Think about the following scenario:

You have personal images on your smartphone. So do your friends. (of course they do, we live in 2021!) As a Machine Learning engineer your goal is to create a machine learning model, which does a good job at the classification of your images from your phone and automatically clusters them in various folders, e.g. “cats” and “beergarden munich”. You also plan to help some of your friends sorting their images.

In the past (or better say before 2017), your proposal would have been, that everyone of your friends would have uploaded their images to your cloud-based server. Then all of images would get aggregated, and you would train and test a ML model. There was just one drawback: None of our friends wanted to share their sensitive image data! - But now you have the answer: **Federated Learning (FL)**!

The introduction of **Federated Averaging (FedAvg)** by McMahan et al.[2] in 2017 enables us now, to train a model without uploading any images to any kind of central server. Isn’t that great!?! Let’s look at the images below.

As in the Figure1 above, in the case of **cross-device** FL with FedAvg, our cloud-based central server will send an initial state of the model parameters to thousands of mobile devices at once.

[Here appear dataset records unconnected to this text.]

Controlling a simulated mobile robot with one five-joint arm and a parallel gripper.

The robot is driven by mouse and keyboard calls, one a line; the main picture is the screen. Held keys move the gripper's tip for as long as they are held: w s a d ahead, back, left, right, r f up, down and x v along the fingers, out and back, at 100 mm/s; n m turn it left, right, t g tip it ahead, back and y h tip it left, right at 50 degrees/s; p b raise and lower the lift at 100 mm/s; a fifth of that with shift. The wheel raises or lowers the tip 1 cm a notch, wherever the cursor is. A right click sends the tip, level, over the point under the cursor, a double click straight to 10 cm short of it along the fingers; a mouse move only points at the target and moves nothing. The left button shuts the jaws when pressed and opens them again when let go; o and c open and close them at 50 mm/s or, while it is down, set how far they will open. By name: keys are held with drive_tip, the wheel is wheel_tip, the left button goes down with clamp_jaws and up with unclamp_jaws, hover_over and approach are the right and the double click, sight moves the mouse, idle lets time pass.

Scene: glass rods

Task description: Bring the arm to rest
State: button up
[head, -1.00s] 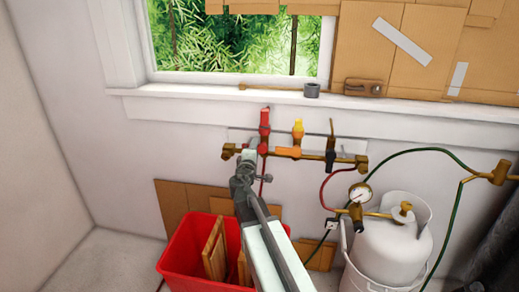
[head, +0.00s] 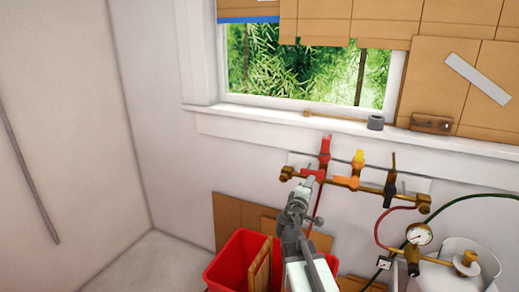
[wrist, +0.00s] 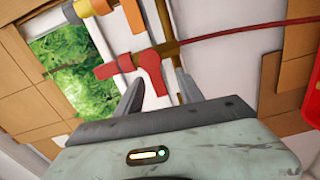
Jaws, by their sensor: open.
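My arm reaches up from the bottom of the head view to my gripper (head: 304,188), near the left end of a brass pipe manifold (head: 338,182) on the wall. In the wrist view my gripper (wrist: 158,92) has its two grey fingers spread apart. A red valve handle (wrist: 149,72) shows between and just beyond the fingertips, and I cannot tell whether they touch it. In the head view the red valve (head: 325,150) stands up above the manifold. An orange-yellow valve (head: 357,162) and a dark-handled valve (head: 391,178) sit to its right.
A red bin (head: 228,262) with cardboard pieces stands below the arm. A white gas tank (head: 470,262) with a gauge (head: 419,234) and hoses is at lower right. A window sill (head: 260,116) runs above the manifold.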

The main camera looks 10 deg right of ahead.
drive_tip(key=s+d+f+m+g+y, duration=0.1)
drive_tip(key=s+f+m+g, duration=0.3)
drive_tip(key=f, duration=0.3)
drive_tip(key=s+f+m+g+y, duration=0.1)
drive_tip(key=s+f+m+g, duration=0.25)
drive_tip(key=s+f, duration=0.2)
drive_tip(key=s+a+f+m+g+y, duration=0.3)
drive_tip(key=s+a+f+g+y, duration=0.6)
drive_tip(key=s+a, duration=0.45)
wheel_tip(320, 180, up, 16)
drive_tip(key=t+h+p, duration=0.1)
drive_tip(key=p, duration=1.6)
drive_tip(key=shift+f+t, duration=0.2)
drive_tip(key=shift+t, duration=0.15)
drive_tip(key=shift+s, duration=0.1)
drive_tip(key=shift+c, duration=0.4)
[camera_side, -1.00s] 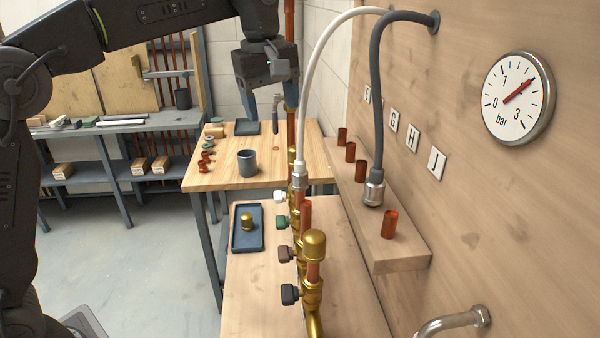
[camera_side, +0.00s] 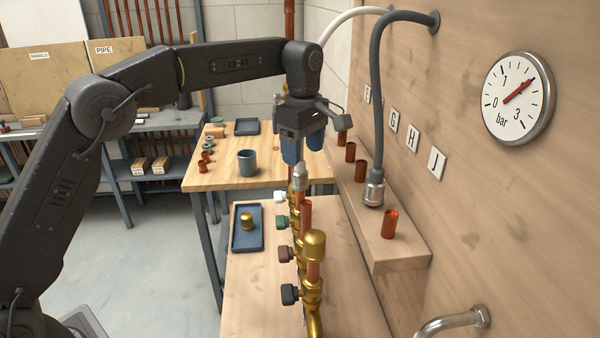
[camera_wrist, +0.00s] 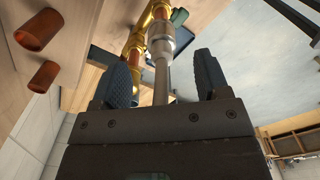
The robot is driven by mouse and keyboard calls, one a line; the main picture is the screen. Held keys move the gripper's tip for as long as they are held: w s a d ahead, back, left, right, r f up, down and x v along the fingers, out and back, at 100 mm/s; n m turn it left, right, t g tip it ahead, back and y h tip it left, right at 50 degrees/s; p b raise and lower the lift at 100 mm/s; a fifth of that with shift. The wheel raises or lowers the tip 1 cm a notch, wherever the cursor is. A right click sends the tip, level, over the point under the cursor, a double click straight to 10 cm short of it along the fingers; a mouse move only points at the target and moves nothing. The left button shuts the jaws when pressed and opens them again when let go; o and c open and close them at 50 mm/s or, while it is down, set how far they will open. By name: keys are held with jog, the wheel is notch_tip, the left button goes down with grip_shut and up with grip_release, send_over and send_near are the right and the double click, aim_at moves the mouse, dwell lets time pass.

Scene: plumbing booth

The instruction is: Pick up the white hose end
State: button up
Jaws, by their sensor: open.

The clients then update their version of the model parameters using **stochastic gradient descent (SGD)**. By doing more SGD steps, we train more each **communication round**, and therefore improve the **communication efficiency**. The updated model parameters get communicated back to the central server, where the client parameters get aggregated using **weighted averaging**. The process then starts again into the next communication round with the slightly improved parameters of our model.

### Executive Summary

In the following sections, we will discuss a suitable heterogenous data distribution for the clients Part 1, code and visualize gradient descent and derive the global posterior in Part 2. In Part 3, we will find some unexpected hiccups using FedAvg[2] and solve them by introducing a FedPA[1] in Part 4.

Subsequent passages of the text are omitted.